Seandainya tidak lancar berbahasa Inggris pun, presiden bisa mencari guru les privat terbaik di muka bumi, yang bisa memberinya kelancaran dalam satu atau dua hari. Memang gajinya hanya Rp 62 juta. Namun, presiden punya dana taktis Rp 2 miliar perbulan, yang saya kira, boleh digunakan untuk membiayai kursus bahasa Inggris jika itu memang diperlukan demi kejayaan nusa dan bangsa.
Selain pernyataan di atas, yang memang benar, presiden menyatakan komitmennya untuk memberantas korupsi. Saya sering terharu oleh pernyataan-pernyataan presiden. Semata-mata karena apa saja yang disampaikannya selalu benar. Itu membuatnya seperti bukan presiden Indonesia. Dia seperti pemimpin sebuah negeri yang semuanya sudah beres, tanpa masalah. Komitmen besarnya yang lain adalah terhadap perubahan iklim, sampai-sampai Pak Presiden perlu membikin lagu Oslo.
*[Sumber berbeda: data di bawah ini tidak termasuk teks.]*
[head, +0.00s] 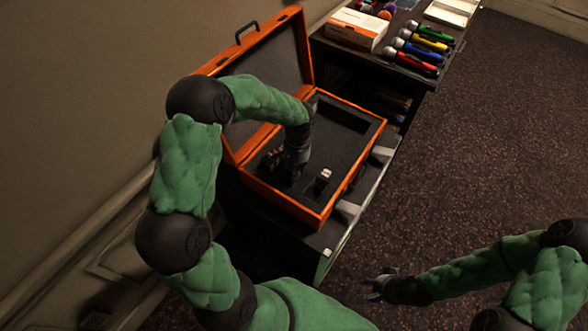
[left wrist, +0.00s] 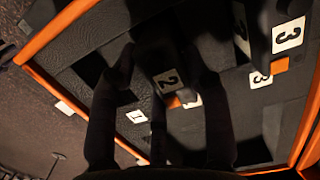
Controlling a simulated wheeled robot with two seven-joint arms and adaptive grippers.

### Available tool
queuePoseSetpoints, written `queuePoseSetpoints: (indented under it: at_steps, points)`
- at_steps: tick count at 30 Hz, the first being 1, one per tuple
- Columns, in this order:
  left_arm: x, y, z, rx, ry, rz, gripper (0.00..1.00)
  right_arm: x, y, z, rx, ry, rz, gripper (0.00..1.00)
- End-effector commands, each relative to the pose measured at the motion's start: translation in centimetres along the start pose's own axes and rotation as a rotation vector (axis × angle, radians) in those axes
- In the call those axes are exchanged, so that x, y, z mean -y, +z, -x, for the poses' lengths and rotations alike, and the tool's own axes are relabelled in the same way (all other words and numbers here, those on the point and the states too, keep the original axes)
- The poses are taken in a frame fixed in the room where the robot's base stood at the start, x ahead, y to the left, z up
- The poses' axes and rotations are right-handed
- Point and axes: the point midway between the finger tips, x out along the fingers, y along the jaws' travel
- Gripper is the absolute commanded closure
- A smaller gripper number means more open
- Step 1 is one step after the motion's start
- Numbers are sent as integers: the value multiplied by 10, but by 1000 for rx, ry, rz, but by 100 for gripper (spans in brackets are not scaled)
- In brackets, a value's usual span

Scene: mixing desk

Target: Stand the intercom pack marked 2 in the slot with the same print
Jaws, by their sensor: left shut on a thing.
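The dark intercom pack marked 2 (left wrist: 167,80) is between the fingers of my left gripper (left wrist: 160,68), which is shut on it. In the head view my left gripper (head: 284,168) is down inside the open orange case (head: 337,207), and the pack cannot be made out there. In the left wrist view, a white print partly hidden behind the pack (left wrist: 192,101) lies on the foam beside an orange patch; its number cannot be read. My right gripper (head: 379,286) is open and empty, low in front of the desk, away from the case.
A pack marked 3 (left wrist: 288,35) stands near a print 3 (left wrist: 261,80); a print 1 (left wrist: 136,116) lies on the other side. The raised lid (head: 285,55) stands behind the case. A white-orange box (head: 356,28) and several coloured microphones (head: 416,57) occupy the far desk.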

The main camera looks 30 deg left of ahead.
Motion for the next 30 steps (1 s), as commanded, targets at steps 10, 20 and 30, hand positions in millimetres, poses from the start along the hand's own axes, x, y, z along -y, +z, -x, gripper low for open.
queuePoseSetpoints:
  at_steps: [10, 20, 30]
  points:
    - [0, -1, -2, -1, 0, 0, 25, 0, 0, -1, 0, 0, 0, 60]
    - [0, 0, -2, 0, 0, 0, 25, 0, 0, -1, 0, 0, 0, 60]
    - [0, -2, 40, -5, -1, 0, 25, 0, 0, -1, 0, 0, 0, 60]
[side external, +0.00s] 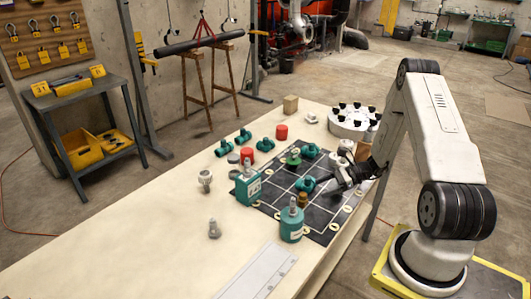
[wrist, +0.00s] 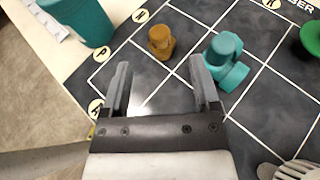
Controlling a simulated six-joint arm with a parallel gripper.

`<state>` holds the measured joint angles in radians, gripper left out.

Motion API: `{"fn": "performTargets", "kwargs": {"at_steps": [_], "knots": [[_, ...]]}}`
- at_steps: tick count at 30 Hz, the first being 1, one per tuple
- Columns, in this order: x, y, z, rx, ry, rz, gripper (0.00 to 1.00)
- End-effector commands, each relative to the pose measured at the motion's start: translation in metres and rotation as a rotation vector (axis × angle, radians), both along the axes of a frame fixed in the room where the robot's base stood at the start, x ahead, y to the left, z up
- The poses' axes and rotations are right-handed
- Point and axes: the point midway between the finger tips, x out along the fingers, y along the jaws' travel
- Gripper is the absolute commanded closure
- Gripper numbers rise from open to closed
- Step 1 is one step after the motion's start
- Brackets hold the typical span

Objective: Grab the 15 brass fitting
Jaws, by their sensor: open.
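The brass fitting (wrist: 161,42) is a small stubby piece standing on the dark gridded mat (wrist: 275,125). In the wrist view it is at the top centre, just beyond the gap between my fingertips. In the side view the brass fitting (side external: 303,200) is small, between the teal bottle and my gripper. My gripper (wrist: 160,64) is open and empty, with the fitting apart from both fingers. In the side view my gripper (side external: 332,190) is low over the mat's right part. No number can be read on the fitting.
A teal pipe fitting (wrist: 226,62) stands close to the right finger. A teal bottle (side external: 291,224) stands at the mat's near edge, with a teal box (side external: 247,186) beyond it. A green piece (side external: 293,158) and a white round holder (side external: 350,122) are farther back. The near-left table is mostly clear.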

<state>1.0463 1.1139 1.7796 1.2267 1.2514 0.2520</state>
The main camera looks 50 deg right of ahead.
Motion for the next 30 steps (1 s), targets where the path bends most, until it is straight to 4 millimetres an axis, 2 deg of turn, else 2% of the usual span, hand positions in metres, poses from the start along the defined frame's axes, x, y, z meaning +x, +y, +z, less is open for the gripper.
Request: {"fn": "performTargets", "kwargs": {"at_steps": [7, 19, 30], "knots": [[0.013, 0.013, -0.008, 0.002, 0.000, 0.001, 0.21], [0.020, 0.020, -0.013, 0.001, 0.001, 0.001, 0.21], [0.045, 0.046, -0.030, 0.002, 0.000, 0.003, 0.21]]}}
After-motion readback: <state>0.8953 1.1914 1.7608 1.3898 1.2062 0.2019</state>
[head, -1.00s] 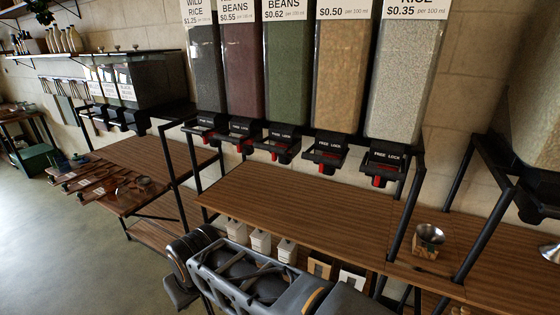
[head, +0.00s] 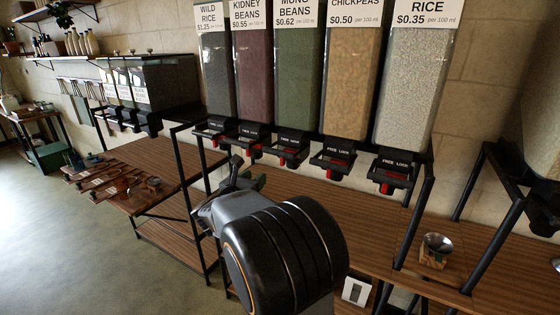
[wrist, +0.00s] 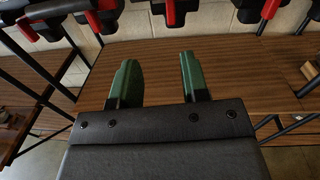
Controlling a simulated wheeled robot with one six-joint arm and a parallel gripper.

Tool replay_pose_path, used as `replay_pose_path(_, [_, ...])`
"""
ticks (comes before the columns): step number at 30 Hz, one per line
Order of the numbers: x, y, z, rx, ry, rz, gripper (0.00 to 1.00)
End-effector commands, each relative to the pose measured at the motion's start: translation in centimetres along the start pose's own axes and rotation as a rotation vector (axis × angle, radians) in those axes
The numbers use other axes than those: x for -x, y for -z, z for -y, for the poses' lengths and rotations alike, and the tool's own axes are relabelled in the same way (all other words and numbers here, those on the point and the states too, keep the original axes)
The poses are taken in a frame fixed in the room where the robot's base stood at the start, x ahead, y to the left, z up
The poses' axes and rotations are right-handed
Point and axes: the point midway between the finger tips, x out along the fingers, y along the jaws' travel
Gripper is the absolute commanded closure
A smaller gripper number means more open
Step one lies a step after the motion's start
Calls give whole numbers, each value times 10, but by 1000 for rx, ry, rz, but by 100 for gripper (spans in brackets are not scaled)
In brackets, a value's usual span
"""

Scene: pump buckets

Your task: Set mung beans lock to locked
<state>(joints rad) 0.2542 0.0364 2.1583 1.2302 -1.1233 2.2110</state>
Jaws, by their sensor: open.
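The mung beans bin (head: 297,80) is the green-filled one in the middle of the row in the head view. Its black lock unit (head: 291,144) hangs below it, with a red part under it; its lock setting is too small to read. My gripper (wrist: 155,80) is open and empty in the wrist view, its green fingers apart over the wooden shelf. In the head view its end (head: 238,170) shows to the left of and lower than the mung beans lock, apart from it. Black dispensers with red levers (wrist: 270,9) cross the wrist view's top; which is mung beans I cannot tell.
Kidney beans (head: 251,80) and chickpeas (head: 352,80) bins flank it closely, each with a similar lock unit. Black frame posts (head: 414,224) stand around the wooden shelf (head: 370,215). The shelf below the locks is mostly clear.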

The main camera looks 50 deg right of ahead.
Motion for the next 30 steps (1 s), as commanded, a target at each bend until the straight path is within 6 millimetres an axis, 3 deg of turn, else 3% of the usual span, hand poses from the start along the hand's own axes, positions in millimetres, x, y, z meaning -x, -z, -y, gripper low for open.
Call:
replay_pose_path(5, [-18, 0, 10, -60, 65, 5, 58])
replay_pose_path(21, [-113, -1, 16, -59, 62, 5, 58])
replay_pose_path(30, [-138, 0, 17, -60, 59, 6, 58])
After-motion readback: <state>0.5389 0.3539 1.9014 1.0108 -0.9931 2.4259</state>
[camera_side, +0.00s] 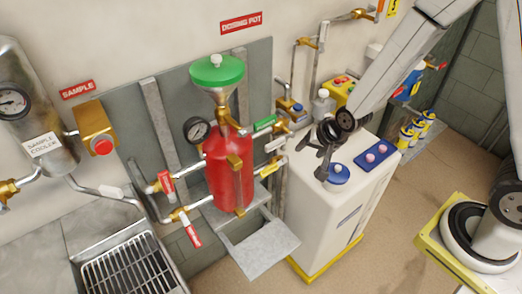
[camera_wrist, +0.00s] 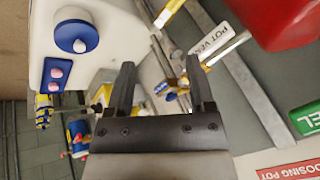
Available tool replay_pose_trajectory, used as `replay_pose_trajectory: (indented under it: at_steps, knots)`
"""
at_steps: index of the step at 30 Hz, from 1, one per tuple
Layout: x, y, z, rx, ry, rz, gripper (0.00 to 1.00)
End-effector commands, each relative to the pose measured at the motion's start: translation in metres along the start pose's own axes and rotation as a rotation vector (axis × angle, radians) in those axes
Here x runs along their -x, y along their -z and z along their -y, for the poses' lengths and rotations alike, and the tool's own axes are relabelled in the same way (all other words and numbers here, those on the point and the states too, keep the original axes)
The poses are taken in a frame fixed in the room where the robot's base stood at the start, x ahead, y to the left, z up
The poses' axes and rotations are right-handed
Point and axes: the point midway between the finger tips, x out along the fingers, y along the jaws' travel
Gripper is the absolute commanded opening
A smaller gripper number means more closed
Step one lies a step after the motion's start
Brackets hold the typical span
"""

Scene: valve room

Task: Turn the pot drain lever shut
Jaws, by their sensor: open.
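The red dosing pot (camera_side: 229,170) has a green funnel lid on top and stands against a grey panel; part of it shows in the wrist view (camera_wrist: 292,20). Red levers sit on brass valves at its left, one upper (camera_side: 166,182) and one lower (camera_side: 193,234). At its right are a green lever (camera_side: 264,123), a white handle or tag (camera_side: 275,144) and a yellow-brass fitting (camera_side: 272,166). I cannot read which is the pot drain lever. A white tag (camera_wrist: 211,42) reads "POT VE…". My gripper (camera_side: 322,170) is open and empty, over the white cabinet, right of the pot and apart from it; its fingers also show in the wrist view (camera_wrist: 160,82).
The white cabinet (camera_side: 325,215) carries a blue knob (camera_side: 338,174) and a blue button panel (camera_side: 375,152). A grey shelf (camera_side: 262,258) juts out below the pot. A sink grate (camera_side: 130,270) lies at left. Pipes crowd the wall behind my gripper.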

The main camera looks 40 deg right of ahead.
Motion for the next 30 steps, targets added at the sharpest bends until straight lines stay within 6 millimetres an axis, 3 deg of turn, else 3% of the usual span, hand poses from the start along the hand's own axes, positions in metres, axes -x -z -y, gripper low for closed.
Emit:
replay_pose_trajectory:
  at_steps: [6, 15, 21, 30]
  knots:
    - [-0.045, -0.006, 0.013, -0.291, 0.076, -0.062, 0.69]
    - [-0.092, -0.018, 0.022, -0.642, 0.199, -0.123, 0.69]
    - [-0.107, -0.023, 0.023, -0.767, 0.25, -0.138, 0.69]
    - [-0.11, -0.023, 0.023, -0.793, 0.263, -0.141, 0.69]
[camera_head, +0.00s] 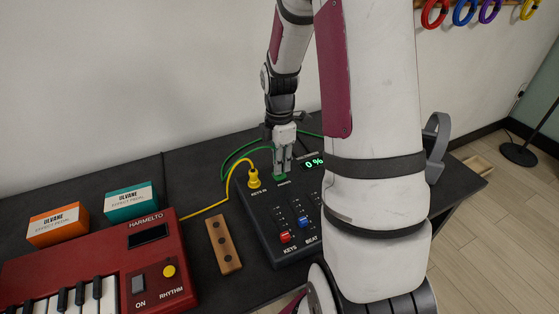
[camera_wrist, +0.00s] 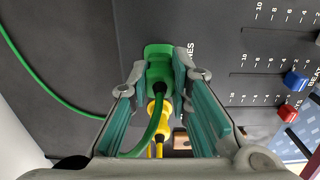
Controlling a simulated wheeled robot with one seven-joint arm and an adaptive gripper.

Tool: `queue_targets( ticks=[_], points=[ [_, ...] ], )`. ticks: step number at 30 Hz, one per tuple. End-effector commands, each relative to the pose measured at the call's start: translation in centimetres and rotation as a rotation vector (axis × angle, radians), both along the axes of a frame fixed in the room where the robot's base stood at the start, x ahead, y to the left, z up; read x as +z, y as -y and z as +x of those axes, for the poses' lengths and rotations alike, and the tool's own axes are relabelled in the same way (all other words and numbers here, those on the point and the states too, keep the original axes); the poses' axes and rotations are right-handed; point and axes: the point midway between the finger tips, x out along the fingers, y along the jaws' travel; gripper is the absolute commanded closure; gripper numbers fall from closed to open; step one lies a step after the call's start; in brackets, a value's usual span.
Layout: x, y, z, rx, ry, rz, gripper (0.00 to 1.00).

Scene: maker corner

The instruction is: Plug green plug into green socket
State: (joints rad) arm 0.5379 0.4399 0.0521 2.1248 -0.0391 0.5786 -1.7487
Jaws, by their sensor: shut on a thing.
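My gripper (camera_head: 283,160) points down over the back of the dark mixer (camera_head: 262,216). In the wrist view my gripper (camera_wrist: 159,72) is shut on the green plug (camera_wrist: 159,77), with one finger on each side of it. A green cable (camera_wrist: 45,88) runs from the plug. The fingers and plug mostly hide this socket, so I cannot tell how deep the plug sits.
A yellow plug (camera_head: 254,181) stands in the mixer just left of my gripper, its cable (camera_head: 205,209) running to the red keyboard (camera_head: 105,262). A wooden block (camera_head: 223,244) lies between keyboard and mixer. Orange (camera_head: 57,224) and teal (camera_head: 130,202) boxes stand behind the keyboard.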

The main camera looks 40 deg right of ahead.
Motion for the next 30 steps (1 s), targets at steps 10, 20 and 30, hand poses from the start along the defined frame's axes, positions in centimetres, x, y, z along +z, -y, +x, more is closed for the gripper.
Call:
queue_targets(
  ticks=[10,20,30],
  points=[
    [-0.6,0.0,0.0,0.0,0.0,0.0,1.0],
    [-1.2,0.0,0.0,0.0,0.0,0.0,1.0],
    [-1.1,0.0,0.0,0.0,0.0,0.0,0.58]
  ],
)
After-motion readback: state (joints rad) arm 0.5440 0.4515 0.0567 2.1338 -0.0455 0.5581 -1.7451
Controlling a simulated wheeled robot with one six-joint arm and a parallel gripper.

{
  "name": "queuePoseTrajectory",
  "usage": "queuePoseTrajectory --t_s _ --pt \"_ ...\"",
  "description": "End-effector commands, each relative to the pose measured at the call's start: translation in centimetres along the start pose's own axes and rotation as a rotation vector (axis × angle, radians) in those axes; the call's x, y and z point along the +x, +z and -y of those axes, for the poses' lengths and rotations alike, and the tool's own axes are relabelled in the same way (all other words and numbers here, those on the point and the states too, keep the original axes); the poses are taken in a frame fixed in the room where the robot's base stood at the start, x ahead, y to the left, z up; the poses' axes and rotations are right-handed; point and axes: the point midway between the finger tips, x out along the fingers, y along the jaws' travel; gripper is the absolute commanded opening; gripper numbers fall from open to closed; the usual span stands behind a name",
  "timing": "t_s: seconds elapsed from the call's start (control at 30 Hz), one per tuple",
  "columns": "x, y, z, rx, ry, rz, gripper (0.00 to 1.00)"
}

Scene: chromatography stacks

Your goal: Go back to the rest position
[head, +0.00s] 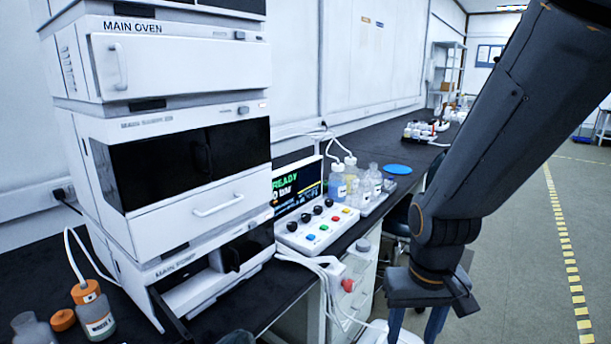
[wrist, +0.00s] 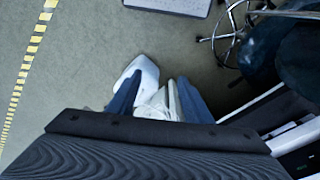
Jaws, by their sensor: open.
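My gripper (head: 416,322) hangs low at the right of the head view, in front of the bench and clear of the stack, its blue fingers pointing down. Its fingertips are cut off by the lower edge. In the wrist view my gripper (wrist: 158,90) has its two blue fingers apart. A pale shape shows between and beyond them; I cannot tell what it is, and no grasped thing is clear.
The control box (head: 318,229) and several bottles (head: 352,182) stand on the dark bench. An orange-capped bottle (head: 93,312) is at the lower left. A wheeled chair base (wrist: 235,40) is at the upper right of the wrist view. Open floor (head: 520,250) lies to the right.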

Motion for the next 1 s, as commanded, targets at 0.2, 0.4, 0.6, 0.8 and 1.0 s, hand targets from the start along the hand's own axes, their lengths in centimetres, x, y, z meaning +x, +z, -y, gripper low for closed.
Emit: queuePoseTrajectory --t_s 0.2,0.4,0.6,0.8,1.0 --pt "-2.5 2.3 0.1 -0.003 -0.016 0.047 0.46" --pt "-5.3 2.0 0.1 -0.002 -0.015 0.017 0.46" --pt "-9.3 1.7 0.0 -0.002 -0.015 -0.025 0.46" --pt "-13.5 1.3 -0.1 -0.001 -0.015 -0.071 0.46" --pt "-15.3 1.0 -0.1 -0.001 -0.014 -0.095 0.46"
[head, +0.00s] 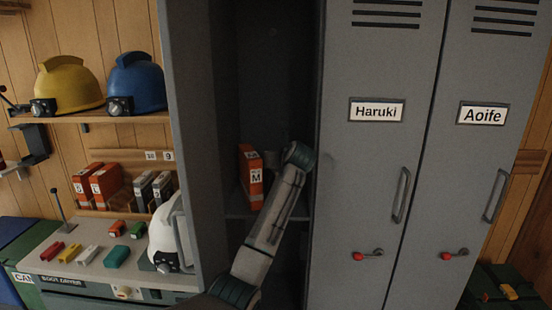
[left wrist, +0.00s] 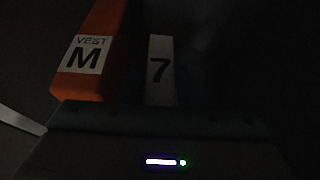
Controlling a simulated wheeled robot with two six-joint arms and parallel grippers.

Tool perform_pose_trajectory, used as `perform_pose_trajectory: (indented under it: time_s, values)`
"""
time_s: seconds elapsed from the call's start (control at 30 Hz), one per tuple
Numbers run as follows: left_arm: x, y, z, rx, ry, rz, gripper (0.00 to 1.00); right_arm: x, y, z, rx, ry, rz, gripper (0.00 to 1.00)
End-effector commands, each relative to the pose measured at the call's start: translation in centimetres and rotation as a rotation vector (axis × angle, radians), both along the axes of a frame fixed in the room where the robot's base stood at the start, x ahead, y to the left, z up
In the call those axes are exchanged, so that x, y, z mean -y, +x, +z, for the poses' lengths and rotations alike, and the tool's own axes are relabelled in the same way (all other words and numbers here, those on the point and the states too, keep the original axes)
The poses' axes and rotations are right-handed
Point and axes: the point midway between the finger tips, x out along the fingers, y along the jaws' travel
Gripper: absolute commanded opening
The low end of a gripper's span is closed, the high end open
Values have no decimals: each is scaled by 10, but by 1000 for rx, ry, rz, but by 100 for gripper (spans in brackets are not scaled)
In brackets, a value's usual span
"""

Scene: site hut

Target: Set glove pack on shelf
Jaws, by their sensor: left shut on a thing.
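My left arm reaches into the open locker, and its wrist (head: 300,157) is at the right side of the opening. The gripper's fingers are hidden in the head view. In the left wrist view a glove pack marked 7 (left wrist: 161,70) is in front of my left gripper, which is shut on it; the fingers are too dark to make out. The locker shelf (head: 236,212) shows below an orange vest pack marked M (head: 250,178), standing at its left. The vest pack also shows left of the glove pack in the left wrist view (left wrist: 92,58). I cannot tell whether the glove pack touches the shelf.
Closed lockers labelled Haruki (head: 376,111) and Aoife (head: 482,115) stand to the right. Further left are a yellow helmet (head: 68,84), a blue helmet (head: 136,82), orange packs (head: 105,184), grey packs (head: 144,190) and a white helmet (head: 168,235).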

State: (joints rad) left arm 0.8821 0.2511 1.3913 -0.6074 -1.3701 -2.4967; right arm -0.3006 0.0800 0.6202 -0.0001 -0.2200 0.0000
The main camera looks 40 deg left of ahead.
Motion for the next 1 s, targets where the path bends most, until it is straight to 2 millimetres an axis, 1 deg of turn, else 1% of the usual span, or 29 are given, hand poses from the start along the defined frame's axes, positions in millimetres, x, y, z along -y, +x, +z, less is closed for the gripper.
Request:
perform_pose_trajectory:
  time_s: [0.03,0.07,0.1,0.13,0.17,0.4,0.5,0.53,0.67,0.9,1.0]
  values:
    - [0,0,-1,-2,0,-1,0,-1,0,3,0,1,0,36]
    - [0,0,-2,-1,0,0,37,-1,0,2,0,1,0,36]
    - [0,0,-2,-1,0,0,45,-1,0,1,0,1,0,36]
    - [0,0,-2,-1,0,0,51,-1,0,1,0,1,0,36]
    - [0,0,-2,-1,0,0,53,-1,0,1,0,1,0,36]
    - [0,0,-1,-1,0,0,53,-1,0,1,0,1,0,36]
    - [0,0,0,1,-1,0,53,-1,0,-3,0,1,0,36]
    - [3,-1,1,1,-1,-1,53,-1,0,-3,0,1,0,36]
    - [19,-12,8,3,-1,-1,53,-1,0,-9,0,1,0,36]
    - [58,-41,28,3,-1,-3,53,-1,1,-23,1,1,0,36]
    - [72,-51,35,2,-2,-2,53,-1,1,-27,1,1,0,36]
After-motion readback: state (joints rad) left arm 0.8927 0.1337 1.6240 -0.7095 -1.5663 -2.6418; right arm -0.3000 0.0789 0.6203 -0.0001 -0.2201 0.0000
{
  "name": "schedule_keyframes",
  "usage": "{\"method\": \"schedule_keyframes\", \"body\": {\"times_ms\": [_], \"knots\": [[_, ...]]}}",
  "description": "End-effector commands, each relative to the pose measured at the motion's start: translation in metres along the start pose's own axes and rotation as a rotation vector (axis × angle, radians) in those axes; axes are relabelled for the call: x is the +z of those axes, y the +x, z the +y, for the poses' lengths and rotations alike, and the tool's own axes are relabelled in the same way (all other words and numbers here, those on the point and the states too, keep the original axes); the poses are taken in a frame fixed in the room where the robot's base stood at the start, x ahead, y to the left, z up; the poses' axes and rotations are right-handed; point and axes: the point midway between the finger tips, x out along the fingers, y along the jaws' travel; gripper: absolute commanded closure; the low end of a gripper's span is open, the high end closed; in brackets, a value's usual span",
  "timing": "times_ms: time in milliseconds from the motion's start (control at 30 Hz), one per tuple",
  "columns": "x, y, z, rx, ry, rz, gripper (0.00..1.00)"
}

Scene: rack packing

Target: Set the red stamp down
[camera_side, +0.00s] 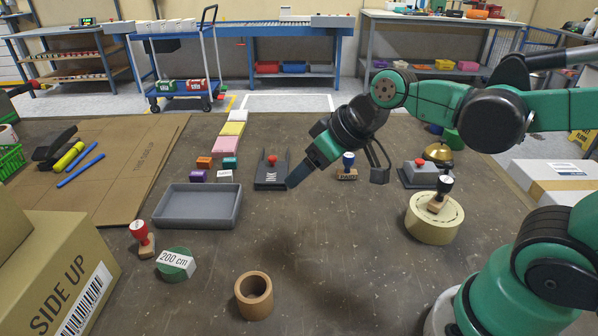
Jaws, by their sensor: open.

Anda tahu, pemimpin di sebuah negeri konon adalah cerminan masyarakat negeri tersebut. Dengan kata lain, sebuah masyarakat akan mendapatkan pemimpin yang sesuai dengan karakter masyarakat itu sendiri. Namun, asumsi tersebut nampaknya tak berklaku untuk kasus masyarakat Indonesia dan Presiden SBY.Pak Presiden dan pernyataan-pernyataannya bukanlah cerminan masyarakat Indonesia.
Maka, saya kadang berfikir bahwa dia pastilah alien. Mungkin dia datang dari Mars atau Pluto dan dikirim ke bumi untuk berceramah di mana-mana, menyampaikan hal-hal yang normatif kepada manusia di muka bumi.Tentu saja dia menyodorkan solusi-solusi yang juga terdengar normatif.
Untuk deretan masalah yang disampaikan dalam pidato di Davos itu, misalnya, solusi yang ditawarkan adalah kerja sama. Tentu saja itu solusi yang benar. Saya kira, itu solusi yang bisa Anda tawarkan untuk segala masalah. Ia seperti air putih yang diberikan dukun kepada pasien yang mengidap penyakit apa pun.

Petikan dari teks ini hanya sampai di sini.